Faute de pouvoir présenter sa dernière création au public lorientais, une adaptation contemporaine de Bartleby, un conte absurde d’Herman Melville, Rodolphe Dana enchaîne les répétitions, les filages. Il signe avec Katja Hunsinger, une mise en scène épurée, percutante, qui résonne étrangement à l’ère du burn-out. Reportage dans les coulisses d’une sortie de résidence.
Contrairement aux idées reçues, il fait très beau en Bretagne en ce vendredi de début novembre. Devant la façade fermée du Théâtre de Lorient, quelques employés profitent des rayons du soleil avant d’assister en tout petit comité à la répétition générale de Bartleby, la dernière création du directeur des lieux.
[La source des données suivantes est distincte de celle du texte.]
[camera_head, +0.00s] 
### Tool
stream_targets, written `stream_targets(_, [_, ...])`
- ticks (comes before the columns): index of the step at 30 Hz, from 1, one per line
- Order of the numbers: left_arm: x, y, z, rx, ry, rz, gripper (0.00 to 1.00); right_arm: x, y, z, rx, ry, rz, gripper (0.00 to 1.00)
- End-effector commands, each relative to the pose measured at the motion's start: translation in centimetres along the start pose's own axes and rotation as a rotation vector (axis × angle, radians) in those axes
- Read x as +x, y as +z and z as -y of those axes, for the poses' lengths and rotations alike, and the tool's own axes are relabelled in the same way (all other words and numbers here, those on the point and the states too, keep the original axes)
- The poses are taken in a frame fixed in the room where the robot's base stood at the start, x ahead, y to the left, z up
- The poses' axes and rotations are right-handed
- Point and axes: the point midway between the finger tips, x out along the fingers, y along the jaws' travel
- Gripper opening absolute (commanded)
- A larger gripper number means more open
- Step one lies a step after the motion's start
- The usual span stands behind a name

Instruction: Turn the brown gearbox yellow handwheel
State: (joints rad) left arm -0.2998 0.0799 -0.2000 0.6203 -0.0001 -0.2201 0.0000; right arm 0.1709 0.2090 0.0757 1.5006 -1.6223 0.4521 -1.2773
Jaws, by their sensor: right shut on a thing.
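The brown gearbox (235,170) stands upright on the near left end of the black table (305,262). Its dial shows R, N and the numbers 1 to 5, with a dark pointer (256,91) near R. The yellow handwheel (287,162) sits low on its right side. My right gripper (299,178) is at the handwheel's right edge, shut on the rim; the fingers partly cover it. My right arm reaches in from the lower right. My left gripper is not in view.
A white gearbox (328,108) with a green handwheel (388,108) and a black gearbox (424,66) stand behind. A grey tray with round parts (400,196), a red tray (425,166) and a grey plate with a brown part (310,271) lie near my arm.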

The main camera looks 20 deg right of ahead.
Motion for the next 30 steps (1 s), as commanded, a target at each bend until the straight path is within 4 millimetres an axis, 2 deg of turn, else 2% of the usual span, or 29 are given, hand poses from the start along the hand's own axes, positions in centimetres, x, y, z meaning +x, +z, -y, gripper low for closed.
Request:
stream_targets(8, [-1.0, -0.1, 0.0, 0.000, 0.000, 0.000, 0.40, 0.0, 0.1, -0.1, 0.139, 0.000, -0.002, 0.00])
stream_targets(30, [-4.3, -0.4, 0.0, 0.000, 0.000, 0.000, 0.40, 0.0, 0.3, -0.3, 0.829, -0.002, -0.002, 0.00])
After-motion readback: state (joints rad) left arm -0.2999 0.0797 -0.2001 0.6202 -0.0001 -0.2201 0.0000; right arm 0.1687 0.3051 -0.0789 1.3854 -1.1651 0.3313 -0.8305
L’ambiance est étrange, presque électrique. « Après autant de travail fourni ensemble, confie à ses équipes Rodolphe Dana, il était inconcevable de ne pas présenter ce spectacle, de ne pas lui offrir une première, même si cette dernière est à huis clos. » Dans la salle, les quelques privilégiés s’installent à distance des autres, Très peu d’invités extérieur au lieu, trois en tout, toutes les règles imposées par la ministre de la Culture sont respectées. The show must go one… comme dirait Queen, c’est à l’heure actuelle une nécessité.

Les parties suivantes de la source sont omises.